◆ Task goal
Locate the line that contains "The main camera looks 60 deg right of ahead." in the entries below. Retype it and all following lines through the final one, character for character.

Dataset records start

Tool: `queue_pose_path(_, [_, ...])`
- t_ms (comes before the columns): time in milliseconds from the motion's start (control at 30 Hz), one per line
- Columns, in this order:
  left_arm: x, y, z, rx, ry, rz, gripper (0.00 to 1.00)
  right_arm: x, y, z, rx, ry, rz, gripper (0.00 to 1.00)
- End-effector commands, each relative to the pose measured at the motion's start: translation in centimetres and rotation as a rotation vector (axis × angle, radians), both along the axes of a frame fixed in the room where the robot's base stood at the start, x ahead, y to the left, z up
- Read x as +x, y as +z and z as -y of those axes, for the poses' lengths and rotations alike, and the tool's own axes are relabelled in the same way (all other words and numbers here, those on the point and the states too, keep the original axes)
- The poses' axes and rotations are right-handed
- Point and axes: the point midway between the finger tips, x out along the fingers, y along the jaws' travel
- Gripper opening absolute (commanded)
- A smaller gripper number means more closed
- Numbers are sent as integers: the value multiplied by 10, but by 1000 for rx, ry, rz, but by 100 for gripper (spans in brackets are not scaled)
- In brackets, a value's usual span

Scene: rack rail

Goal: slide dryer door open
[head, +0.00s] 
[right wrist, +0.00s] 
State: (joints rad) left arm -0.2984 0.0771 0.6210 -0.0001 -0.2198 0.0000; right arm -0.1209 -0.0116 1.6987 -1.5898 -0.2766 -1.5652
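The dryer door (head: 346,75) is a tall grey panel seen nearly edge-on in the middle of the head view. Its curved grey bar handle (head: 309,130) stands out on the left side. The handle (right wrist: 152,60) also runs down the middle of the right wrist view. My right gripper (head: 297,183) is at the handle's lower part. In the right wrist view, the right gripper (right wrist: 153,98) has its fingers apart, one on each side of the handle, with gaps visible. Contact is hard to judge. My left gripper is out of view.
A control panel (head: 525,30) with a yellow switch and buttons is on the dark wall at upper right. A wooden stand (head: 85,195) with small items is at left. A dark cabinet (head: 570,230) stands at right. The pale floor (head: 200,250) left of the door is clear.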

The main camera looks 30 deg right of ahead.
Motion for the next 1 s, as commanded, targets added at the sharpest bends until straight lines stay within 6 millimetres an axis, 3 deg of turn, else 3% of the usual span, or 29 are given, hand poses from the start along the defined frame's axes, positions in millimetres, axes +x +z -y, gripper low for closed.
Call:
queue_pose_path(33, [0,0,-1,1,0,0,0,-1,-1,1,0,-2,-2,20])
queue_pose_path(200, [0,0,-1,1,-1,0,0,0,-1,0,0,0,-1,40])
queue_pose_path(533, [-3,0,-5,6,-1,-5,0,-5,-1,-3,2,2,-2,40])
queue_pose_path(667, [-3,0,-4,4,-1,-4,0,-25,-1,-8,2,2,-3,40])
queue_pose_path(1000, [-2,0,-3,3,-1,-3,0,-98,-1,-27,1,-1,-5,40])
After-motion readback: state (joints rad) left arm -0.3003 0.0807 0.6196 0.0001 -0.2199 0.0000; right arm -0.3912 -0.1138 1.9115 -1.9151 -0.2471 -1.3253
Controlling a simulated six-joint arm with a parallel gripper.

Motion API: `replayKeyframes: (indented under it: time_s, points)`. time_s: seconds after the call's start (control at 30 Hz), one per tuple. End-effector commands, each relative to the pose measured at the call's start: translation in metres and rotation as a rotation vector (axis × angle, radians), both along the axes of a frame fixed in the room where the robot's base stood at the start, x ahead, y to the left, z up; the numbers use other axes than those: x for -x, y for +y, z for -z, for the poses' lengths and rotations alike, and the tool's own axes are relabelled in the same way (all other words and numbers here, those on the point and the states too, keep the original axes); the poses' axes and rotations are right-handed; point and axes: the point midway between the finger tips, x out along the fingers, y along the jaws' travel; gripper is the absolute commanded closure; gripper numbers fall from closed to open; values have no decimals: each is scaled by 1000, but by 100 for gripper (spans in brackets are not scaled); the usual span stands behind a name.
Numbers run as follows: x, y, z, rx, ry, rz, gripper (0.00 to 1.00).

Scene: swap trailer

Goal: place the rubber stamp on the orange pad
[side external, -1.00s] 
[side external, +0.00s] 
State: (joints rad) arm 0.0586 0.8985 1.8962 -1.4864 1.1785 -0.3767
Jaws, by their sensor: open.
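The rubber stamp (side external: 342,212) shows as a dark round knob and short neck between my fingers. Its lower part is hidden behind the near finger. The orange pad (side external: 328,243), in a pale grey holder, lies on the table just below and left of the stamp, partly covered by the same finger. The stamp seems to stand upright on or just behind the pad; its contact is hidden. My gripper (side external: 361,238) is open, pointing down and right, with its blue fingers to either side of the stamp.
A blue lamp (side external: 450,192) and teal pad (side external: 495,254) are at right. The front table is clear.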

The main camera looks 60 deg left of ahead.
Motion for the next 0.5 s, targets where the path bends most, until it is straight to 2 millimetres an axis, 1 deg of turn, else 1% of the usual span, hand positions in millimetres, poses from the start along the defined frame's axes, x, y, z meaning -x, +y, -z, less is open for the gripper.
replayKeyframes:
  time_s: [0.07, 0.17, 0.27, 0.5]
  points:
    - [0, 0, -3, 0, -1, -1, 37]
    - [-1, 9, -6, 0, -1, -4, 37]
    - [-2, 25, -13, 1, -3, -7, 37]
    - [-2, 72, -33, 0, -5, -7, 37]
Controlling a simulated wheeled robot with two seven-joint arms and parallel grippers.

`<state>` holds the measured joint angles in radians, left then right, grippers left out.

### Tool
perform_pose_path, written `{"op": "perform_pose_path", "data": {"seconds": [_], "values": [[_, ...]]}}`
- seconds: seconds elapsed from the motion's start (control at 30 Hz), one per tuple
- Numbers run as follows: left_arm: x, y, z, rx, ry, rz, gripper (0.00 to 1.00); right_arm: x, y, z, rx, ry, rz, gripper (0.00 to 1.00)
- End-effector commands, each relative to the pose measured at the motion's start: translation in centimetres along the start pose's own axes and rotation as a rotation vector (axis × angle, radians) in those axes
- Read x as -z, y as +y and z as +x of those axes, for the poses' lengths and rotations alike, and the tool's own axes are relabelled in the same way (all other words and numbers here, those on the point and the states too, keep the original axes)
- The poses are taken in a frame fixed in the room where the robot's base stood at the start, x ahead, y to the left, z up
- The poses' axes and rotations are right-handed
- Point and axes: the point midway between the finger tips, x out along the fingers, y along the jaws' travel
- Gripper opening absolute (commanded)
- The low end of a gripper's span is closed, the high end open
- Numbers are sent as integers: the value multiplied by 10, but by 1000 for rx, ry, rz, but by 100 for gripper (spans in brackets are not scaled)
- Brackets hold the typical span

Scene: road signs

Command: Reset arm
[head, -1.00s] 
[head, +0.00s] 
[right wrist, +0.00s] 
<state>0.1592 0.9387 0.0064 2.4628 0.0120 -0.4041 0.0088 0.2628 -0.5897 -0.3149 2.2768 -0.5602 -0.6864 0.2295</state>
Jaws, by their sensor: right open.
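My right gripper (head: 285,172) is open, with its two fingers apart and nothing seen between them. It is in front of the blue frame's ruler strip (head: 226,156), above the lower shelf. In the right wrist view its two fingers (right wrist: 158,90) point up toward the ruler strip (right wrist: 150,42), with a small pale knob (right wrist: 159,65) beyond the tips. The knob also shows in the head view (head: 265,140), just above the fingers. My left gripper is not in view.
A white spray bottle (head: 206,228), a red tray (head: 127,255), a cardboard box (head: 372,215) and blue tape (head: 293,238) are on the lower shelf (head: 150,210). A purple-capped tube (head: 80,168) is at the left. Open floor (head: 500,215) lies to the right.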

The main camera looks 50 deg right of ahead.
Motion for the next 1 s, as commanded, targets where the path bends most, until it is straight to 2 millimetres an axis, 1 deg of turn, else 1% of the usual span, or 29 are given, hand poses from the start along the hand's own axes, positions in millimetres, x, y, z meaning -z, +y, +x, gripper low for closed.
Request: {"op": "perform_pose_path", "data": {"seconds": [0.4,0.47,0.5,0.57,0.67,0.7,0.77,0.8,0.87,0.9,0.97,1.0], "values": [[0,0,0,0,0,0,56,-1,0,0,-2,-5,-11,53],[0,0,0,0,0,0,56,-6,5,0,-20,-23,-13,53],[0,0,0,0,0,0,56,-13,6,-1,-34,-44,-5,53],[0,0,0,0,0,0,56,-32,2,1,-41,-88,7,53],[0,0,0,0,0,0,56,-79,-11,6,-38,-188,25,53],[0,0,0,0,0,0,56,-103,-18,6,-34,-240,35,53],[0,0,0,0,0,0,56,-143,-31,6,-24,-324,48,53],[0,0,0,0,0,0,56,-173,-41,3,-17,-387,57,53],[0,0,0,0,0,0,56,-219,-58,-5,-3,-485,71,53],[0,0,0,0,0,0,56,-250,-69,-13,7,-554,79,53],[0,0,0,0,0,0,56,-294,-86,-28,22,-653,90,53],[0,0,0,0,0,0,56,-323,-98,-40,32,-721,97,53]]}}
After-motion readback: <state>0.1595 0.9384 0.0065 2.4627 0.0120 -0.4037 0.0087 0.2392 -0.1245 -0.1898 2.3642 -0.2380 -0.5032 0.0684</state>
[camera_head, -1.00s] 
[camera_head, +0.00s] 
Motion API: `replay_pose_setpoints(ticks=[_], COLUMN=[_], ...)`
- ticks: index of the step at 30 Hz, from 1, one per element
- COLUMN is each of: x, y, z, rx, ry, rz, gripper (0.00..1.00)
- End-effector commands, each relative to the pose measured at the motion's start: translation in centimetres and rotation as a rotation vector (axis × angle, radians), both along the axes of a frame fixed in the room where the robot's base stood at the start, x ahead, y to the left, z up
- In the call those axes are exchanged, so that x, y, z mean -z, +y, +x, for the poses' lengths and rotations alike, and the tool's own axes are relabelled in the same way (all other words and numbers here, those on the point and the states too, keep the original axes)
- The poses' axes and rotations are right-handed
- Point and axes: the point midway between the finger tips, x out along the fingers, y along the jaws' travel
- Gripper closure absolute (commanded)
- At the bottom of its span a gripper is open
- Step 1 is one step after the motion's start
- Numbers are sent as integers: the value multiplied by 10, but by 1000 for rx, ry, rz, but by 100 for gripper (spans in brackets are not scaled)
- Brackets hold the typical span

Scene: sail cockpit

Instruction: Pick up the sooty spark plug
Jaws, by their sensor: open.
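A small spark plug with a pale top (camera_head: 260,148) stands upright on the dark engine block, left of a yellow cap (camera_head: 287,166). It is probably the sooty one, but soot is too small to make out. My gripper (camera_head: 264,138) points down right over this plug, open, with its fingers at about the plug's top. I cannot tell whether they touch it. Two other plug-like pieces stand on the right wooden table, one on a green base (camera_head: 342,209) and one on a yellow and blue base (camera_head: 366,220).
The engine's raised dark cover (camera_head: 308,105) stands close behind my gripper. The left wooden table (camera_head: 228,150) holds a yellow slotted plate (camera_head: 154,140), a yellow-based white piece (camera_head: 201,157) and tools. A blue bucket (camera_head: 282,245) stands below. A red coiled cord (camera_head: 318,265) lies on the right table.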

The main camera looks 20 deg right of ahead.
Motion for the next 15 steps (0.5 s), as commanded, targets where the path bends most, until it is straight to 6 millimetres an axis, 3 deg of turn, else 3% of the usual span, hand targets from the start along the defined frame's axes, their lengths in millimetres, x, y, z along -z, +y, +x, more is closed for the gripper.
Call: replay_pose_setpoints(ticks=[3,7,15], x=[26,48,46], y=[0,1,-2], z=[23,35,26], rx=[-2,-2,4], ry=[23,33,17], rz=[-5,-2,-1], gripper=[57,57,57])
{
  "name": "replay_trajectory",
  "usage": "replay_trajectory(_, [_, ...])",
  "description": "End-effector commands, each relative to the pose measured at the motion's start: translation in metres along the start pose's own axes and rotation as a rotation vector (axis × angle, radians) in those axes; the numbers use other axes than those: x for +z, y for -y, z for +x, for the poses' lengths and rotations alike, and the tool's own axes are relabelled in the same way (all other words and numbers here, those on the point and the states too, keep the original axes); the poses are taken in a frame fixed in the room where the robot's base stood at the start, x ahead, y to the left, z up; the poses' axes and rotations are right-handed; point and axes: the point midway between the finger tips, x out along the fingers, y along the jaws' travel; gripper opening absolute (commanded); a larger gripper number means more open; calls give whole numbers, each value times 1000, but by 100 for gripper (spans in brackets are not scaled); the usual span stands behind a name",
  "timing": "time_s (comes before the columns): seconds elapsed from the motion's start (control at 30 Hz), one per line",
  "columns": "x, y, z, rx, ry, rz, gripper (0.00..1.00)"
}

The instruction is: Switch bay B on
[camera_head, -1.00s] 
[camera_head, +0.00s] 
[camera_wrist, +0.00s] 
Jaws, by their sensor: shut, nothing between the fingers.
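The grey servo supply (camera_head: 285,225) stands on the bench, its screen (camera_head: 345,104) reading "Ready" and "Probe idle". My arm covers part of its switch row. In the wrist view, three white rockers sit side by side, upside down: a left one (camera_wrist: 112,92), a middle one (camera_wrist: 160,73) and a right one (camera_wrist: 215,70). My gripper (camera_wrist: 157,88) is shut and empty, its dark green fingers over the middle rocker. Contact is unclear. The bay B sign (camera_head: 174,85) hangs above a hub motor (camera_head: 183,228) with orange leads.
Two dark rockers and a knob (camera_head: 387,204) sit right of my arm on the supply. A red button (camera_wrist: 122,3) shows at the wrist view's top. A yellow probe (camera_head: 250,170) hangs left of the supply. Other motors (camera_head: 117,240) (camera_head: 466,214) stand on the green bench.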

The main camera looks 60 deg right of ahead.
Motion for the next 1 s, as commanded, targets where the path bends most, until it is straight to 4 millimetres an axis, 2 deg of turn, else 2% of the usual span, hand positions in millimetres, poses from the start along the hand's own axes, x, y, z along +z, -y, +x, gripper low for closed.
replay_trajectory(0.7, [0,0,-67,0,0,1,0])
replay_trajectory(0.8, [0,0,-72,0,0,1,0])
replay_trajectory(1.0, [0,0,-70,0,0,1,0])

Dataset records end

◆ Written solution
The main camera looks 60 deg right of ahead.
Motion for the next 1 s, as commanded, targets where the path bends most, until it is straight to 4 millimetres an axis, 2 deg of turn, else 2% of the usual span, hand positions in millimetres, poses from the start along the hand's own axes, x, y, z along +z, -y, +x, gripper low for closed.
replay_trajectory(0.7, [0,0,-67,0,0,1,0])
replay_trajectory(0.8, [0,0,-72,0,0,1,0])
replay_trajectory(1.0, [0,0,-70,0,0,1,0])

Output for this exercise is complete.